Tea things, of course. Some mugs (enough for all three of us and at least one for a guest), and tea, and sugar, and spoons and a teatowel or two and I guess we'll have to buy some milk. A saucepan and a few bowls won't go amiss either, but that's more a practical concern than anything else.
Clean sheets for the bed; a pillow, and my duvet if it will fit. The flat I'm living in at the moment has become harder and harder to deal with, in housemate terms, and so I don't want to sleep there any more nights than I have to. My little rabbit, who I've had since I was small. And all the other sleeping things, and getting up things: towel (yes, I
am a frood who knows where her towel is), toothbrush & paste, and so on.
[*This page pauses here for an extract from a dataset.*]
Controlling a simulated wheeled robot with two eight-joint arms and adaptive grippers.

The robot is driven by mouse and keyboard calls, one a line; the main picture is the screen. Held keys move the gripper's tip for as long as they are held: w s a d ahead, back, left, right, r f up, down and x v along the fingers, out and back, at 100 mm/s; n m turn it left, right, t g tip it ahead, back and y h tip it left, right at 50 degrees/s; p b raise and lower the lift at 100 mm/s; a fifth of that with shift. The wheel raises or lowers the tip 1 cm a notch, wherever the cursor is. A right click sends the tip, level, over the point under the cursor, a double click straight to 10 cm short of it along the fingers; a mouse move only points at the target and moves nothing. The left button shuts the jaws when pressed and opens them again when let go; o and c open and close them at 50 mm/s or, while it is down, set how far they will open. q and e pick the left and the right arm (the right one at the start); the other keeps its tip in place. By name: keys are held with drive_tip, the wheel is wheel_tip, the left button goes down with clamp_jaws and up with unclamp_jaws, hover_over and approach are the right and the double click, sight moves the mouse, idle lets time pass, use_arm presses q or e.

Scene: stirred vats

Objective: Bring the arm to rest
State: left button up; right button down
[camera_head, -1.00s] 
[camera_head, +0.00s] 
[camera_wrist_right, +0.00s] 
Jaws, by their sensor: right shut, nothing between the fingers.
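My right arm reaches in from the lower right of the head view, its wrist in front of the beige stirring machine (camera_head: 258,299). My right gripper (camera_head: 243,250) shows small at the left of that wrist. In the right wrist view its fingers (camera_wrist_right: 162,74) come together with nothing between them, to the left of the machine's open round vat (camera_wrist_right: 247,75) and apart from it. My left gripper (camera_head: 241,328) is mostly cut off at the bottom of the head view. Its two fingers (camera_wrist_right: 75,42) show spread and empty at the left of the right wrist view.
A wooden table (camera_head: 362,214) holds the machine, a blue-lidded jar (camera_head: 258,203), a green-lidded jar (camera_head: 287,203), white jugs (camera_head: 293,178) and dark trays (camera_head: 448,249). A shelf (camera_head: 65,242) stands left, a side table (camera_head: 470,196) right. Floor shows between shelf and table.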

A bit of piano music. I'm very much looking forward to having a piano in my home again after many years without. I can play some by memory but I want to set to work immediately on some of what I've been learning. And the other instruments I play need to come along, too, of course, though I can't fit them in the suitcase so I might need to make a few trips.
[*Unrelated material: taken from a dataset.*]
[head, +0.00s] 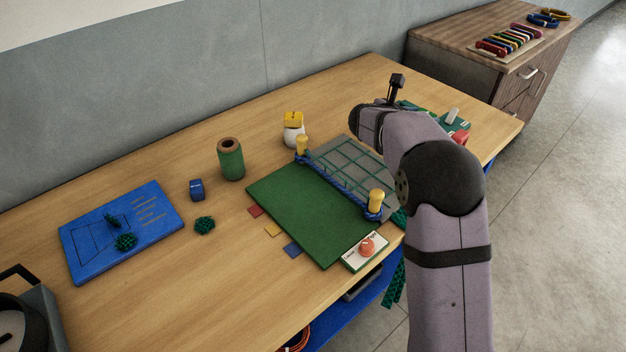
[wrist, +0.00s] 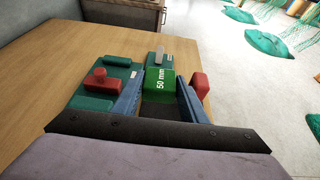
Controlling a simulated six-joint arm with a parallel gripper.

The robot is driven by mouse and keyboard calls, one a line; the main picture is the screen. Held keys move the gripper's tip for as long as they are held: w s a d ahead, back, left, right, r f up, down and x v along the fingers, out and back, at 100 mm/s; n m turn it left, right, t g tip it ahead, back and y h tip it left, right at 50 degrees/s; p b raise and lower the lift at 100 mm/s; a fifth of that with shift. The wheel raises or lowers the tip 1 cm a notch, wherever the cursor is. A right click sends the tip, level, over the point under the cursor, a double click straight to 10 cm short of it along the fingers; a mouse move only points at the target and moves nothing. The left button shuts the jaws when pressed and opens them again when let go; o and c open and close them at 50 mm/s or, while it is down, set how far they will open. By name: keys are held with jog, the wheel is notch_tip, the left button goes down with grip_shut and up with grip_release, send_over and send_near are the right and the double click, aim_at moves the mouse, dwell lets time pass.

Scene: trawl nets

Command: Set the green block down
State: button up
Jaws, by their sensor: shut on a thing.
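The green block (wrist: 159,84), marked "50 mm", sits between the two blue fingers of my gripper (wrist: 160,94) in the wrist view. My gripper is shut on it. A dark green board (wrist: 88,73) with green and red pieces lies just left of and beyond the block. I cannot tell whether the block touches a surface beneath it. In the head view my own arm hides the gripper and the block; part of the green board (head: 412,106) shows behind the arm.
A red block (wrist: 200,84) stands right of my fingers, close to the right one. A red knobbed piece (wrist: 98,78) is on the board at left. A grey upright piece (wrist: 160,52) stands beyond the block. The net frame (head: 345,165) and green mat (head: 300,215) lie mid-table.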

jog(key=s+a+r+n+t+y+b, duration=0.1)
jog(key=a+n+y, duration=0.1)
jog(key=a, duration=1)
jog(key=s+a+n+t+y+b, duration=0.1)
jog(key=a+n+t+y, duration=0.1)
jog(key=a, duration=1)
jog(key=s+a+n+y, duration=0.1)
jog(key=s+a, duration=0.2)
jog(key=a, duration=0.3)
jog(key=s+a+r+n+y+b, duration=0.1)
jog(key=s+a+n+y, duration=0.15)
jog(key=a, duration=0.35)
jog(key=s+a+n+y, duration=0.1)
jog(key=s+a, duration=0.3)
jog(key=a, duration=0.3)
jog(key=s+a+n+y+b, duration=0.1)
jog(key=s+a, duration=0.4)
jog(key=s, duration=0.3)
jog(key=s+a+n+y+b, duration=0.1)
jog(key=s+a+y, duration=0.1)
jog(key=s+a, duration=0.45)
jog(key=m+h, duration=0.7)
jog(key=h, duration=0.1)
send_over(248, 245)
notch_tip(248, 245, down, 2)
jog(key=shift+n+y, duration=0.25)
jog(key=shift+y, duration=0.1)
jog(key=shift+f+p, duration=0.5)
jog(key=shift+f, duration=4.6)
I'll bring my phone and charger, partly because it would be madly impractical not to, but mostly because staying in touch with my people is important. Too much isolation makes a home stop being a home, for me. The computer fits into this category too, but as there will initially be No Internet in the new house, it may just as well stay behind for a few days.
A rag and some soap for cleaning anything that needs it. I'm told the place has been cleaned before our arrival and certainly when we viewed it, it wasn't in bad shape. But there is something satisfying about finding the bit of dust that has been missed, about wiping an unnoticed corner of the countertop and saying, "There, there, house, I live here now and I will take care of you." (Those of you who know me well are laughing at this point and probably opening a book on how long it will take to become unbearably messy. That's not the point!)
Books. It might not seem like much but there are books that seem to make a place home or not. One has my grandmother's poetry in it, it is really like taking a piece of my prairie birthplace with me. I'll put a few others in too: short stories by Ursula LeGuin, perhaps a beloved cookbook or two. The number and type of books doesn't matter quite as much as their presence.
I've been praying
Morning Prayer from the C of E website, and I can keep doing that through my phone if need be, but I want to start engaging with the books more: being spoon-fed liturgy by the internet is all well and good (especially when I am running late and the only time for me to fit the Office in is when I am on the bus or train...) but so is looking at various elements, especially the readings, in a wider context. So I'll be taking my copy of Daily Prayer, which I've scarcely touched since I bought it, and a NRSV Bible (I also have a Jerusalem Bible and a King James; I don't know yet which I prefer, and suspect it depends on the situation). I want to go to Morning Prayer at a local church sometimes but I doubt I'll be able to do it every day, and I want to establish the habit at home too. When we viewed the house there was a little table in the room that's going to be mine, and I'll put the religious books there. Also there will go my little oil diffuser/burner/whatever it is, the sort with a candle in the bottom and a cup for smellies in the top. I'll take that today too: there's much to be said for having matches and candles anyway, in case we have any trouble getting the utilities started (though this is arguably the very best time of year to have such difficulties).
Though I am not Jewish and I'm not even really very Jew-
ish any more (I'll talk more about the difference some other time), I do sort of want a
mezuzah. The
Shema is still important to me, in a way that stops everything else even when I think of it. But I also want our home to be welcoming and comfortable for any and all who might visit, and I don't think overt religious symbols in communal areas will help much with that. I'm not sure what I'll do about this. I think maybe something to hang on the inside of the door to my bedroom would be appropriate. I'm waffling over whether I want the
Shema or the Summary of Law. Some sort of illuminated text of either of them would be good. But I digress: this isn't something I'm putting in my suitcase today, it's something written on my heart.
The other ingredients that will make this place home definitely won't go into my suitcase, because they are Sweetie, and Future Housemate (I'll have to start calling her something else soon!). Their hopes and dreams for this place, along with mine, will do more to make it home than any of the objects I'm putting in a suitcase today. But the objects can be an expression of some of those hopes and dreams.
What makes a home for you? If you were going somewhere new and relatively unknown and had to take just the bare essentials to make a place feel like home rather than hostel, to make it feel like a place you could invite a friend or stranger rather than a place where you are the unfamiliar guest, what would you pack? Who would you take with you? Why?